◆ Given task:
Return each entry exactly, with none missing.

◆ Information given:
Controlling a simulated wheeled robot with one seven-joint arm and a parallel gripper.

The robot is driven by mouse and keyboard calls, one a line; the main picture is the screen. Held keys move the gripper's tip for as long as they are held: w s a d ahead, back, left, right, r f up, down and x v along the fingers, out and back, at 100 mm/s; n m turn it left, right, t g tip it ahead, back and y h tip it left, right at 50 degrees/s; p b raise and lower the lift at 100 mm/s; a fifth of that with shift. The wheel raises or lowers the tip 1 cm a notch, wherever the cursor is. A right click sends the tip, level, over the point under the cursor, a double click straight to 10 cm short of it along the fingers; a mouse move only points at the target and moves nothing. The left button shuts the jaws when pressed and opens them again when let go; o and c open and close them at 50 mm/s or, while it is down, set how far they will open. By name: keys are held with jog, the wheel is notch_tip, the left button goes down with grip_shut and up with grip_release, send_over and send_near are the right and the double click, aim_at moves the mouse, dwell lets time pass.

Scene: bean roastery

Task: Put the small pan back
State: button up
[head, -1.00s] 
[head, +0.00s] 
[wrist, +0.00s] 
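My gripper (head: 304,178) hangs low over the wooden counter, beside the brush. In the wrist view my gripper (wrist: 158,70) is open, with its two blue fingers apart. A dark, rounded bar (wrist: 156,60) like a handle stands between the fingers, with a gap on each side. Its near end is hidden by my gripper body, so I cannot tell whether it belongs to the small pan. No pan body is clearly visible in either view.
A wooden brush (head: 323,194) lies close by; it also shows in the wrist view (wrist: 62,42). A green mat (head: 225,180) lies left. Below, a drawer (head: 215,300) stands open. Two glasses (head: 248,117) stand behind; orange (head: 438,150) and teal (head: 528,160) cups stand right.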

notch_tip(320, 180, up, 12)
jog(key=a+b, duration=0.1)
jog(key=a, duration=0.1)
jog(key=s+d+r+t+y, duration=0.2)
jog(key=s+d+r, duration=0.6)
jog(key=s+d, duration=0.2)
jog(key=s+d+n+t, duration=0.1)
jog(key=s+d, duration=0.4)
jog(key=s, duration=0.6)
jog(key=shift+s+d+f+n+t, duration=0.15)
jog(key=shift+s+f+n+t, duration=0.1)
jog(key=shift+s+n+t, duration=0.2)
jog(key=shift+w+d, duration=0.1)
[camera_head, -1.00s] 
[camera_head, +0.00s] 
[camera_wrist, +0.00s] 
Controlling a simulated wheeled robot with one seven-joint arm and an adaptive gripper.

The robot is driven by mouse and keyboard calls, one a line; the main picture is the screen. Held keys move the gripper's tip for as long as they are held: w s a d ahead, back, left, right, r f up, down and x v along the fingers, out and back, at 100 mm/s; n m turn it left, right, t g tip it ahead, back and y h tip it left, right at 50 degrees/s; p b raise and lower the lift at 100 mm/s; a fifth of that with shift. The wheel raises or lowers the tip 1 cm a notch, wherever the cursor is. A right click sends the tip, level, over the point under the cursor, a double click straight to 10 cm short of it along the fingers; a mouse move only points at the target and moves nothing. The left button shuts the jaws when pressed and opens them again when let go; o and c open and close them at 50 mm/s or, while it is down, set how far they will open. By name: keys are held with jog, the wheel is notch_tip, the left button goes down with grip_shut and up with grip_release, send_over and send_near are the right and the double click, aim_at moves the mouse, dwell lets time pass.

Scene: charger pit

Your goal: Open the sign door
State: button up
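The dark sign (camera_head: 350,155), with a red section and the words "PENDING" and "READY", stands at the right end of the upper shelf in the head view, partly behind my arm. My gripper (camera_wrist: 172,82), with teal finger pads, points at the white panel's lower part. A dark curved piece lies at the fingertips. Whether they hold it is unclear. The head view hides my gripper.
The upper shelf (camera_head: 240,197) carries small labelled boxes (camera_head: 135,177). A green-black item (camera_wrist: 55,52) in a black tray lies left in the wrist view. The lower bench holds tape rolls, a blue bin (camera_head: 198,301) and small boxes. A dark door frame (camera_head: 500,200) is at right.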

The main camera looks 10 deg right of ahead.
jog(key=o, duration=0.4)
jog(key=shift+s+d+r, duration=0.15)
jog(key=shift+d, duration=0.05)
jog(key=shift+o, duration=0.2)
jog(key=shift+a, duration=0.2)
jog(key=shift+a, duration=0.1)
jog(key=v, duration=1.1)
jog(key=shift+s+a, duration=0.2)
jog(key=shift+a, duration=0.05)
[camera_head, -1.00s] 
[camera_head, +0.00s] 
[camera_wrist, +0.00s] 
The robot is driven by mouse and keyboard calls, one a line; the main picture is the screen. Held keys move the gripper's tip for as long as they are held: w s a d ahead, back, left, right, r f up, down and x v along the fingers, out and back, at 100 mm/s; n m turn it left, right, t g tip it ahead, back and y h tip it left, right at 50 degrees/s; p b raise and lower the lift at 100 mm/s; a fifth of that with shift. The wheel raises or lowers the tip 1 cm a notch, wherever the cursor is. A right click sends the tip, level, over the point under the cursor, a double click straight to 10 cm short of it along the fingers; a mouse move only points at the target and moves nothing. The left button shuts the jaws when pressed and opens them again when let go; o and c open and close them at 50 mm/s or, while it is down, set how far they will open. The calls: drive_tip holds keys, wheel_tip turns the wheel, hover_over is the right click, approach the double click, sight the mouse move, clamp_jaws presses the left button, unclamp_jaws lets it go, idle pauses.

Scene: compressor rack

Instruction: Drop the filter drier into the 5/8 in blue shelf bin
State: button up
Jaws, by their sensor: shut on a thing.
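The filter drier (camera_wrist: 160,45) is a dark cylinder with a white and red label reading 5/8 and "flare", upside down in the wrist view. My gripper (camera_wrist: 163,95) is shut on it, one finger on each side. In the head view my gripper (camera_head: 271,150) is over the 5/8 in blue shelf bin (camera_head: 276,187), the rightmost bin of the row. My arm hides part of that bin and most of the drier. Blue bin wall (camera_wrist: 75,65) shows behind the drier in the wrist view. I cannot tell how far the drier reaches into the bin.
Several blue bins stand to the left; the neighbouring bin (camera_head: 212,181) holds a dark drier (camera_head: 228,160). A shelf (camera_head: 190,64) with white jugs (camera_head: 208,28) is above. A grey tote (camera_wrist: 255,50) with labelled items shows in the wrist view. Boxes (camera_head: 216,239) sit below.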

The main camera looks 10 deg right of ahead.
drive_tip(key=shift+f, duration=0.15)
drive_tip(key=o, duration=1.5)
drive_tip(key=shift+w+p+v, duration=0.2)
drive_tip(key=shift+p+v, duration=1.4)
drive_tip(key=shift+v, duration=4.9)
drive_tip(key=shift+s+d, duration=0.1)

◆ The answer:
Controlling a simulated wheeled robot with one seven-joint arm and a parallel gripper.

The robot is driven by mouse and keyboard calls, one a line; the main picture is the screen. Held keys move the gripper's tip for as long as they are held: w s a d ahead, back, left, right, r f up, down and x v along the fingers, out and back, at 100 mm/s; n m turn it left, right, t g tip it ahead, back and y h tip it left, right at 50 degrees/s; p b raise and lower the lift at 100 mm/s; a fifth of that with shift. The wheel raises or lowers the tip 1 cm a notch, wherever the cursor is. A right click sends the tip, level, over the point under the cursor, a double click straight to 10 cm short of it along the fingers; a mouse move only points at the target and moves nothing. The left button shuts the jaws when pressed and opens them again when let go; o and c open and close them at 50 mm/s or, while it is down, set how far they will open. By name: keys are held with jog, the wheel is notch_tip, the left button goes down with grip_shut and up with grip_release, send_over and send_near are the right and the double click, aim_at moves the mouse, dwell lets time pass.

Scene: bean roastery

Task: Put the small pan back
State: button up
[head, -1.00s] 
[head, +0.00s] 
[wrist, +0.00s] 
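My gripper (head: 304,178) hangs low over the wooden counter, beside the brush. In the wrist view my gripper (wrist: 158,70) is open, with its two blue fingers apart. A dark, rounded bar (wrist: 156,60) like a handle stands between the fingers, with a gap on each side. Its near end is hidden by my gripper body, so I cannot tell whether it belongs to the small pan. No pan body is clearly visible in either view.
A wooden brush (head: 323,194) lies close by; it also shows in the wrist view (wrist: 62,42). A green mat (head: 225,180) lies left. Below, a drawer (head: 215,300) stands open. Two glasses (head: 248,117) stand behind; orange (head: 438,150) and teal (head: 528,160) cups stand right.

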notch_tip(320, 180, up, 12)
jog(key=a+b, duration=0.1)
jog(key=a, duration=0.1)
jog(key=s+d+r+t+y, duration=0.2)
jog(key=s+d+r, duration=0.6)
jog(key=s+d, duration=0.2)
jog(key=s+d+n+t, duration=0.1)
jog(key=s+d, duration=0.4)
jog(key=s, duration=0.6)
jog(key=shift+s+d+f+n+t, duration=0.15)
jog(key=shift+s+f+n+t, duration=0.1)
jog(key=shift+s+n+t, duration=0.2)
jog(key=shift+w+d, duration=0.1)
[camera_head, -1.00s] 
[camera_head, +0.00s] 
[camera_wrist, +0.00s] 
Controlling a simulated wheeled robot with one seven-joint arm and an adaptive gripper.

The robot is driven by mouse and keyboard calls, one a line; the main picture is the screen. Held keys move the gripper's tip for as long as they are held: w s a d ahead, back, left, right, r f up, down and x v along the fingers, out and back, at 100 mm/s; n m turn it left, right, t g tip it ahead, back and y h tip it left, right at 50 degrees/s; p b raise and lower the lift at 100 mm/s; a fifth of that with shift. The wheel raises or lowers the tip 1 cm a notch, wherever the cursor is. A right click sends the tip, level, over the point under the cursor, a double click straight to 10 cm short of it along the fingers; a mouse move only points at the target and moves nothing. The left button shuts the jaws when pressed and opens them again when let go; o and c open and close them at 50 mm/s or, while it is down, set how far they will open. By name: keys are held with jog, the wheel is notch_tip, the left button goes down with grip_shut and up with grip_release, send_over and send_near are the right and the double click, aim_at moves the mouse, dwell lets time pass.

Scene: charger pit

Your goal: Open the sign door
State: button up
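The dark sign (camera_head: 350,155), with a red section and the words "PENDING" and "READY", stands at the right end of the upper shelf in the head view, partly behind my arm. My gripper (camera_wrist: 172,82), with teal finger pads, points at the white panel's lower part. A dark curved piece lies at the fingertips. Whether they hold it is unclear. The head view hides my gripper.
The upper shelf (camera_head: 240,197) carries small labelled boxes (camera_head: 135,177). A green-black item (camera_wrist: 55,52) in a black tray lies left in the wrist view. The lower bench holds tape rolls, a blue bin (camera_head: 198,301) and small boxes. A dark door frame (camera_head: 500,200) is at right.

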The main camera looks 10 deg right of ahead.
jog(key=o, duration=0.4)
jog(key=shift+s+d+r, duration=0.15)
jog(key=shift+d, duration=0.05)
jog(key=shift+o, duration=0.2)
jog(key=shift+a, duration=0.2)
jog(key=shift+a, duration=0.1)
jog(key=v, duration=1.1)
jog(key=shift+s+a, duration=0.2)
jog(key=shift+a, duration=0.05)
[camera_head, -1.00s] 
[camera_head, +0.00s] 
[camera_wrist, +0.00s] 
The robot is driven by mouse and keyboard calls, one a line; the main picture is the screen. Held keys move the gripper's tip for as long as they are held: w s a d ahead, back, left, right, r f up, down and x v along the fingers, out and back, at 100 mm/s; n m turn it left, right, t g tip it ahead, back and y h tip it left, right at 50 degrees/s; p b raise and lower the lift at 100 mm/s; a fifth of that with shift. The wheel raises or lowers the tip 1 cm a notch, wherever the cursor is. A right click sends the tip, level, over the point under the cursor, a double click straight to 10 cm short of it along the fingers; a mouse move only points at the target and moves nothing. The left button shuts the jaws when pressed and opens them again when let go; o and c open and close them at 50 mm/s or, while it is down, set how far they will open. The calls: drive_tip holds keys, wheel_tip turns the wheel, hover_over is the right click, approach the double click, sight the mouse move, clamp_jaws presses the left button, unclamp_jaws lets it go, idle pauses.

Scene: compressor rack

Instruction: Drop the filter drier into the 5/8 in blue shelf bin
State: button up
Jaws, by their sensor: shut on a thing.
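The filter drier (camera_wrist: 160,45) is a dark cylinder with a white and red label reading 5/8 and "flare", upside down in the wrist view. My gripper (camera_wrist: 163,95) is shut on it, one finger on each side. In the head view my gripper (camera_head: 271,150) is over the 5/8 in blue shelf bin (camera_head: 276,187), the rightmost bin of the row. My arm hides part of that bin and most of the drier. Blue bin wall (camera_wrist: 75,65) shows behind the drier in the wrist view. I cannot tell how far the drier reaches into the bin.
Several blue bins stand to the left; the neighbouring bin (camera_head: 212,181) holds a dark drier (camera_head: 228,160). A shelf (camera_head: 190,64) with white jugs (camera_head: 208,28) is above. A grey tote (camera_wrist: 255,50) with labelled items shows in the wrist view. Boxes (camera_head: 216,239) sit below.

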The main camera looks 10 deg right of ahead.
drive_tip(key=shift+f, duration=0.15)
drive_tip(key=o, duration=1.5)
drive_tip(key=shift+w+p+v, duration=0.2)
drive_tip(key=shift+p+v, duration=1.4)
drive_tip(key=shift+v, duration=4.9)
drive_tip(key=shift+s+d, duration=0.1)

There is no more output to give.